### REQUEST
Read the lines that follow and pick out every one containing the word "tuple".

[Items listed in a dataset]
==========

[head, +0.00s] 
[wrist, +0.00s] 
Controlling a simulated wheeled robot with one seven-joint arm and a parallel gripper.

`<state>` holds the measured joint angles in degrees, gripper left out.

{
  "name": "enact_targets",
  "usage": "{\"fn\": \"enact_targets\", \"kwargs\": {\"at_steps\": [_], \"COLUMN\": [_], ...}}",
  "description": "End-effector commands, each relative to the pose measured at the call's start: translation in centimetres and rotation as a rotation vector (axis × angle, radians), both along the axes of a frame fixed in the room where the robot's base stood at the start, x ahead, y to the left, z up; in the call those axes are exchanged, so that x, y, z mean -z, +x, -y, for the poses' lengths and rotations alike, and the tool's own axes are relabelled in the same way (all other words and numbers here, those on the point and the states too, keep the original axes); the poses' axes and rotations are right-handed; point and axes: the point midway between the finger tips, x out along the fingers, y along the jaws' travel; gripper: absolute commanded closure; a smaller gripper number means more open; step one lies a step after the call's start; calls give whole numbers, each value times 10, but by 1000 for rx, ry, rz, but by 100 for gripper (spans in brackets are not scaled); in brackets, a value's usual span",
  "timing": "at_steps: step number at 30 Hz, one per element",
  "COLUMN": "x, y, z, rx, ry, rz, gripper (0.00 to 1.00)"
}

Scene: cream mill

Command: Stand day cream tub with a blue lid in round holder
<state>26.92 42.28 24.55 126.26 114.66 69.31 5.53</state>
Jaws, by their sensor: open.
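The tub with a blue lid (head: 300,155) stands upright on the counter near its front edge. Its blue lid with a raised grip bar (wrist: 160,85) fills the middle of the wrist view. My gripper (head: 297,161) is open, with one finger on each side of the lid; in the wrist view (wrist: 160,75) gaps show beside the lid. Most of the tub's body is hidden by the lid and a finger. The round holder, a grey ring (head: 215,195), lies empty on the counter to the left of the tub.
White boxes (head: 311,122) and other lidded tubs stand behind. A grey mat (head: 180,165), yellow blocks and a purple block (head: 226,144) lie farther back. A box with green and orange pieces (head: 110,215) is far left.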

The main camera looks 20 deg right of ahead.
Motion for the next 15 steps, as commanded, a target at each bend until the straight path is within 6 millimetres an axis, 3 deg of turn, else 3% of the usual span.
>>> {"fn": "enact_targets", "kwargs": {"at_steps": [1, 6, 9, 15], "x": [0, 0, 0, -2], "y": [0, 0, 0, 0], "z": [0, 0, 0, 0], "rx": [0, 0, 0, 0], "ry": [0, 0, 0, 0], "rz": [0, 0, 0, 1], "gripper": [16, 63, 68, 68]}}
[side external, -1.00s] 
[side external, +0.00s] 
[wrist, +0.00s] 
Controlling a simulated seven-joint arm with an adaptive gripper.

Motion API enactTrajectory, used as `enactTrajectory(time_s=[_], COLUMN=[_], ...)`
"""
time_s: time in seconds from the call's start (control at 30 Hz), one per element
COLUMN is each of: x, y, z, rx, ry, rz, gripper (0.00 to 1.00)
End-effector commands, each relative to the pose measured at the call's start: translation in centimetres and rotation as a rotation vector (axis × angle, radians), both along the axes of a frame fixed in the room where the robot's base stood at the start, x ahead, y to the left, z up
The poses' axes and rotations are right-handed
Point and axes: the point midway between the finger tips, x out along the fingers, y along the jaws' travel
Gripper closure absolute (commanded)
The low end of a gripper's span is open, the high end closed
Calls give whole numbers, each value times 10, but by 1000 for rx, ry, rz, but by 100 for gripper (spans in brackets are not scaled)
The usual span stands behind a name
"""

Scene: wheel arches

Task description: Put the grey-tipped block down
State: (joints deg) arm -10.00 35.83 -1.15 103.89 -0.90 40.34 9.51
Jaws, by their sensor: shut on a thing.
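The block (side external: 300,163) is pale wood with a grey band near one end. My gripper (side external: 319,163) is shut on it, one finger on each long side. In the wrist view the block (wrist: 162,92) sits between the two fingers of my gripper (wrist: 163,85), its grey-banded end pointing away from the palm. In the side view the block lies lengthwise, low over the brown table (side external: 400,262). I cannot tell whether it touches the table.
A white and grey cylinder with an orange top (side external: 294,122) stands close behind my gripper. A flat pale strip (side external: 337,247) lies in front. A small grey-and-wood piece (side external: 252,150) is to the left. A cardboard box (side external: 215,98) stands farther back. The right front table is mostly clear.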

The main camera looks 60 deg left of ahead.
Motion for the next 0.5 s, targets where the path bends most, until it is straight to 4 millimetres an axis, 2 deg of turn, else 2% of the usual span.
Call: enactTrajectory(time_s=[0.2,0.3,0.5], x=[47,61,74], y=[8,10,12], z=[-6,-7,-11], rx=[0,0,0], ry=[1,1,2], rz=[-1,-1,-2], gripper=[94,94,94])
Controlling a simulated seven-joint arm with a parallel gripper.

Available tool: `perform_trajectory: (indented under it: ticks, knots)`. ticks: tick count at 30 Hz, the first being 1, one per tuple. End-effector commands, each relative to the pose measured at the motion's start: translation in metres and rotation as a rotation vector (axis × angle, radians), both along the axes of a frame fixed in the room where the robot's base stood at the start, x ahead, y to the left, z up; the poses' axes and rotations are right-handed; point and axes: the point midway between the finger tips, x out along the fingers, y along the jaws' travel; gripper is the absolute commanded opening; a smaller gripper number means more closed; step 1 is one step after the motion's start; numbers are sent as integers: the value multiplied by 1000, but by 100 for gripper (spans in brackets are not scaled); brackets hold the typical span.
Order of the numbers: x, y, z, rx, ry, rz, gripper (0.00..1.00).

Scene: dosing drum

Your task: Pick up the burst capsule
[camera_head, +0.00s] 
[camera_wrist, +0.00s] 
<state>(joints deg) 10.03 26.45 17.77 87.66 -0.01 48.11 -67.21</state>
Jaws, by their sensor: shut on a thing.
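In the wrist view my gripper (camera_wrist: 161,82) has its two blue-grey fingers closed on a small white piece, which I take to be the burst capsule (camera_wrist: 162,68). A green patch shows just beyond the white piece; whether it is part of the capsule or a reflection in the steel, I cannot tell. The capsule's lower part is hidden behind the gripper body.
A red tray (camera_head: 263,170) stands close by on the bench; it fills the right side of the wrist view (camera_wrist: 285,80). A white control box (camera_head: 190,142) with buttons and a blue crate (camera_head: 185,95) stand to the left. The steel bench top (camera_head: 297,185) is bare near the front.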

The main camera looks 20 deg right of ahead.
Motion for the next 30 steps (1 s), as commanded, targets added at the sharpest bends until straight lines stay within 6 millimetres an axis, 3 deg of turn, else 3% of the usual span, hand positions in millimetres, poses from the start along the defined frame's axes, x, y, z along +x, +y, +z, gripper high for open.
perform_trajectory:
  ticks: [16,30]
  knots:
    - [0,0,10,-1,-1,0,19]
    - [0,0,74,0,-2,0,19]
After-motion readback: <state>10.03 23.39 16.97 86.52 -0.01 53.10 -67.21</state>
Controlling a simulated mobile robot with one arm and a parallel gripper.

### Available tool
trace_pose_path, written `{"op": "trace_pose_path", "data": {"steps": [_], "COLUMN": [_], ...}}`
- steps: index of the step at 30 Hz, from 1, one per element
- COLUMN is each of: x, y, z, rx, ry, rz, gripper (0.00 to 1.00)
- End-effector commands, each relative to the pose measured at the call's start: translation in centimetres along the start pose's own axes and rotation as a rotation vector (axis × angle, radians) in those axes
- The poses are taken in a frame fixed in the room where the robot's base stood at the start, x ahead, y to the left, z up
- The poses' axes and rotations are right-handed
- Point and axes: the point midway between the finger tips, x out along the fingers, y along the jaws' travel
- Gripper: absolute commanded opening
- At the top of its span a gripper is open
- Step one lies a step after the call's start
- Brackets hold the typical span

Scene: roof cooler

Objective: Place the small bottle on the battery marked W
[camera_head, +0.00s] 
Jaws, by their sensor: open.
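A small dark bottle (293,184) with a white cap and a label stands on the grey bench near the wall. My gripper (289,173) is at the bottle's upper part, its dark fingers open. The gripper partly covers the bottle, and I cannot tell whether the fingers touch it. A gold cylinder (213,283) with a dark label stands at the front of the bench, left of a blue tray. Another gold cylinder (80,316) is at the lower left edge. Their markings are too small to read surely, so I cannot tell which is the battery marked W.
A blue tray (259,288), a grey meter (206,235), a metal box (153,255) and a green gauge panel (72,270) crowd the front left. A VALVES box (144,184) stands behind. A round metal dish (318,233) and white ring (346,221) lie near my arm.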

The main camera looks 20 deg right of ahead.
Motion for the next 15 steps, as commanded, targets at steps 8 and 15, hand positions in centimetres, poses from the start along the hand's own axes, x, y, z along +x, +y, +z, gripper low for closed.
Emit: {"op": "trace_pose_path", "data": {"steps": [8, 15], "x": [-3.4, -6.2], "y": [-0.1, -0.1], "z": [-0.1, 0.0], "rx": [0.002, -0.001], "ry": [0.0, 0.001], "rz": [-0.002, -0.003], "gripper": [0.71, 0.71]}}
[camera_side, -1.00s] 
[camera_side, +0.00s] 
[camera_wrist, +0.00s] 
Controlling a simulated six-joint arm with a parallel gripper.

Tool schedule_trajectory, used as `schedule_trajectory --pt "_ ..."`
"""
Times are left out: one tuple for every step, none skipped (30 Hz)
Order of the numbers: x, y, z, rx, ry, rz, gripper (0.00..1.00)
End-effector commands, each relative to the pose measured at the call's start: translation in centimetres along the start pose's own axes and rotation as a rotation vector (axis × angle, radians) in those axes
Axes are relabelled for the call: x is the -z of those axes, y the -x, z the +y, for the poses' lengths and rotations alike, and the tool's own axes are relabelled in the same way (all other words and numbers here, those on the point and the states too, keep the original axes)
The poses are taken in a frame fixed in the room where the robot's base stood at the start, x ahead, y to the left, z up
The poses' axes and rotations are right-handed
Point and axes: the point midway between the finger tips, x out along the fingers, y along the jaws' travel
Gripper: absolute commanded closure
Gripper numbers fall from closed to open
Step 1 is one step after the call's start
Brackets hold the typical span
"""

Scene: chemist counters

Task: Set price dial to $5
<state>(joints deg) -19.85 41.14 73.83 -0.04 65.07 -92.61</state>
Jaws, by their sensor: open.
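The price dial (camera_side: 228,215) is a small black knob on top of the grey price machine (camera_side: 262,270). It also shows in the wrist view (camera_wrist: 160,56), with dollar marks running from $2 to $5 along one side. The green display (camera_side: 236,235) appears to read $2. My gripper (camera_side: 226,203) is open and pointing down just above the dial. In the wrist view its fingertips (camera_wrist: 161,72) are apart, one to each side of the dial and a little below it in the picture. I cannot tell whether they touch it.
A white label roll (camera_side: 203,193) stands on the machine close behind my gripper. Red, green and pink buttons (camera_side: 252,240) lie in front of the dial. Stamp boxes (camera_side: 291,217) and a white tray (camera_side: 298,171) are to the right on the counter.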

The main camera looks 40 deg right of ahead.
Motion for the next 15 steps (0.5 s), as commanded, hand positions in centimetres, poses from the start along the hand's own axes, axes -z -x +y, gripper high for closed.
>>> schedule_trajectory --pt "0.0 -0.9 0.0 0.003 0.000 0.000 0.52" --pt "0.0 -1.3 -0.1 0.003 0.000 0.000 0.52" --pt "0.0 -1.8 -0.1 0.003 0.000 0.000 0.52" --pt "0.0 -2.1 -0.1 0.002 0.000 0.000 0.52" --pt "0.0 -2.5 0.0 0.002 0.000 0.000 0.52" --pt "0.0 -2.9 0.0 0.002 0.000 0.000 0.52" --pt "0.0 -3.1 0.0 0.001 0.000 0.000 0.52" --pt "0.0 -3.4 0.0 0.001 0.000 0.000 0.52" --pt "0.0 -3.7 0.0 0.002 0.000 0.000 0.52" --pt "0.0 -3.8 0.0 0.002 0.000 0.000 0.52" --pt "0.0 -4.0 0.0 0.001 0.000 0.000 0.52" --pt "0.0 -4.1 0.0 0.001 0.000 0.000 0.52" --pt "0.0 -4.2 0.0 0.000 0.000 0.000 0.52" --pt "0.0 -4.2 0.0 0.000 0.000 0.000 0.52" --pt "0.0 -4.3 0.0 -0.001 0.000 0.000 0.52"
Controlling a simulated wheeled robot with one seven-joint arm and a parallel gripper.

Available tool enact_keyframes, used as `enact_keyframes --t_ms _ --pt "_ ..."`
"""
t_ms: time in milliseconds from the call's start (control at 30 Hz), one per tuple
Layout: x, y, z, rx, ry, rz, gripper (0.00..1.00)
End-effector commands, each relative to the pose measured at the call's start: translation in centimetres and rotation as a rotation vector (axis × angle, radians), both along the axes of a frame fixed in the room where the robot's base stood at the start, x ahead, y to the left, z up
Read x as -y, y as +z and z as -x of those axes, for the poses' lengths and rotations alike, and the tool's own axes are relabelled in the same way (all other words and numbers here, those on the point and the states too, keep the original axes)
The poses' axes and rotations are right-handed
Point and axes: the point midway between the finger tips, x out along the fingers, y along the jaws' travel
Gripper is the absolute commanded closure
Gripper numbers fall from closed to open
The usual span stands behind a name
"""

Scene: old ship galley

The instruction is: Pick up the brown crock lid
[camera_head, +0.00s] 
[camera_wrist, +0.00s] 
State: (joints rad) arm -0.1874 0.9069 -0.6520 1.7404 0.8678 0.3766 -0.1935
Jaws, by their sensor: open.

==========

### WRITTEN SOLUTION
Available tool: `perform_trajectory: (indented under it: ticks, knots)`. ticks: tick count at 30 Hz, the first being 1, one per tuple. End-effector commands, each relative to the pose measured at the motion's start: translation in metres and rotation as a rotation vector (axis × angle, radians), both along the axes of a frame fixed in the room where the robot's base stood at the start, x ahead, y to the left, z up; the poses' axes and rotations are right-handed; point and axes: the point midway between the finger tips, x out along the fingers, y along the jaws' travel; gripper is the absolute commanded opening; a smaller gripper number means more closed; step 1 is one step after the motion's start; numbers are sent as integers: the value multiplied by 1000, but by 100 for gripper (spans in brackets are not scaled); brackets hold the typical span.
Times are left out: one tuple for every step, none skipped (30 Hz)
t_ms: time in milliseconds from the call's start (control at 30 Hz), one per tuple

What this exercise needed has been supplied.